The profile gave a unique perspective on the war and helped people realize how the tragedy of war can hit close to home, Pepitone said. The girls said this different perspective probably set their article apart from others.

Though Pepitone and Baker wrote the piece, it was a consummate team effort within the S.I. Newhouse School of Public Communications that made the article complete. The article was written for the Student Voice, and last spring the magazine had a special edition that let all sections of the Newhouse School collaborate to write pieces.

"We pair up with the classes that the entire Student Voice is devoted (to)," Pepitone said. "There are articles written by a News 305 class and edited by a News 405 editing class. They were designed by a graphics class in Newhouse, and they were photographed by a photography class, so it was basically a team effort."

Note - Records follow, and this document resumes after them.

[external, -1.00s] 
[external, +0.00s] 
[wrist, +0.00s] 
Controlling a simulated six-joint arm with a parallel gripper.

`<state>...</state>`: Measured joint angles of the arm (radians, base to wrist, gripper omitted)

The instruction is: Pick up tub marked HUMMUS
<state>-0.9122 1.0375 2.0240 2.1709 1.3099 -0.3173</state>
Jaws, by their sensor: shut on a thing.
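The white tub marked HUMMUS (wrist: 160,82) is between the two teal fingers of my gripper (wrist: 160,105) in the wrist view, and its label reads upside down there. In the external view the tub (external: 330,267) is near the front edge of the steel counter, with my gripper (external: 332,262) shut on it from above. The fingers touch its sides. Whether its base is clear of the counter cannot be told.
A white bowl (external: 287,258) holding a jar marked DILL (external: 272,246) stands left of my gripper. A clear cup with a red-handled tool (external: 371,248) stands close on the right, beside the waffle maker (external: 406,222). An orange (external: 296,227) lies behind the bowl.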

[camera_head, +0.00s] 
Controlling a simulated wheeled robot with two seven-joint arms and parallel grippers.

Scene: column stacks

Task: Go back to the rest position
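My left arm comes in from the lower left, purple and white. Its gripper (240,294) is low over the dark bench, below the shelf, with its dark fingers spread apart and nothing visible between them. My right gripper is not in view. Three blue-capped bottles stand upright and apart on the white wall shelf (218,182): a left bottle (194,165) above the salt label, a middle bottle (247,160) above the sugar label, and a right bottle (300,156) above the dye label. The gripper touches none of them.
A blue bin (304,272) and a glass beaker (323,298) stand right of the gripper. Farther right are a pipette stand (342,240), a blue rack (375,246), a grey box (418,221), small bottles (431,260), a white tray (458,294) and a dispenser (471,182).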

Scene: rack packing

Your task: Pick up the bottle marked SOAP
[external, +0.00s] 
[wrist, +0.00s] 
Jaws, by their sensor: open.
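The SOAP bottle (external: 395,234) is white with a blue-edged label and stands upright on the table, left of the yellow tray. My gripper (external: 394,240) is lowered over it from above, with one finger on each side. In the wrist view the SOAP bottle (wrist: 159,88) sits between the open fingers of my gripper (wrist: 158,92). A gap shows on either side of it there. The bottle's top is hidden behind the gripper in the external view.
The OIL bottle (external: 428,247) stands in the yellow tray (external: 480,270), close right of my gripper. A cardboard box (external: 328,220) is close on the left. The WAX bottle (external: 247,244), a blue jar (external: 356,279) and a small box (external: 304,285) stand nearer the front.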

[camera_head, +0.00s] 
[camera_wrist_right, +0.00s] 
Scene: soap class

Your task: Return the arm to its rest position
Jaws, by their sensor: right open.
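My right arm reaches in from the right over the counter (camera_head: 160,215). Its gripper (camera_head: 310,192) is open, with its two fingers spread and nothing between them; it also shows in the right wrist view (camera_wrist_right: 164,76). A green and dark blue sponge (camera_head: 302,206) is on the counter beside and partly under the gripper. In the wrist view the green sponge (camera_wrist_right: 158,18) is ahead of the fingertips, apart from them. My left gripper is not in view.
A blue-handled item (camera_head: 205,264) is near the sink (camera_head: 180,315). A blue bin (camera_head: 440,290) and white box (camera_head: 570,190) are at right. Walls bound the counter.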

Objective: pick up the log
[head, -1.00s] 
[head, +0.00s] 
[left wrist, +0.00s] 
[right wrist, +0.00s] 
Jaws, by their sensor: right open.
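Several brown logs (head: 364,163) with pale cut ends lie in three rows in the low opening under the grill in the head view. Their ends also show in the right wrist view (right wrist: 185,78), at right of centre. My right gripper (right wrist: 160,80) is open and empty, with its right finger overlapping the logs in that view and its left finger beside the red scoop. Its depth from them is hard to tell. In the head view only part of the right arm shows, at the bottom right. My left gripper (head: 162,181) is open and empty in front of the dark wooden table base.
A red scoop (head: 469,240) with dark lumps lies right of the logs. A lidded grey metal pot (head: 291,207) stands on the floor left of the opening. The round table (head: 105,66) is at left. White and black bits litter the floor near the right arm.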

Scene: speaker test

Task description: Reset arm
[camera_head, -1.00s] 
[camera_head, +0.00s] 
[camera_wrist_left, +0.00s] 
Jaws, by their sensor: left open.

If it wasn't for all the hard work done by each of the sections, the article probably wouldn't have won, Baker said.

"It was a huge team effort," Baker said.

Steve Davis, a professor at the Newhouse School, oversaw the Pepitone and Baker project.

"It was an excellent story," Davis said. "I thought they did a fabulous job. They worked incredibly hard on it. I didn't know they had entered it in a contest, so I was very surprised when they told me. Having said that, I am not surprised that it won because it's a great piece of journalism, certainly worthy of winning."

For Pepitone and Baker, the accomplishment is a big step in their pursuit of a career in journalism.

"It was very gratifying to be chosen," Baker said. "It was definitely a long shot, and it's a huge deal for us as writers."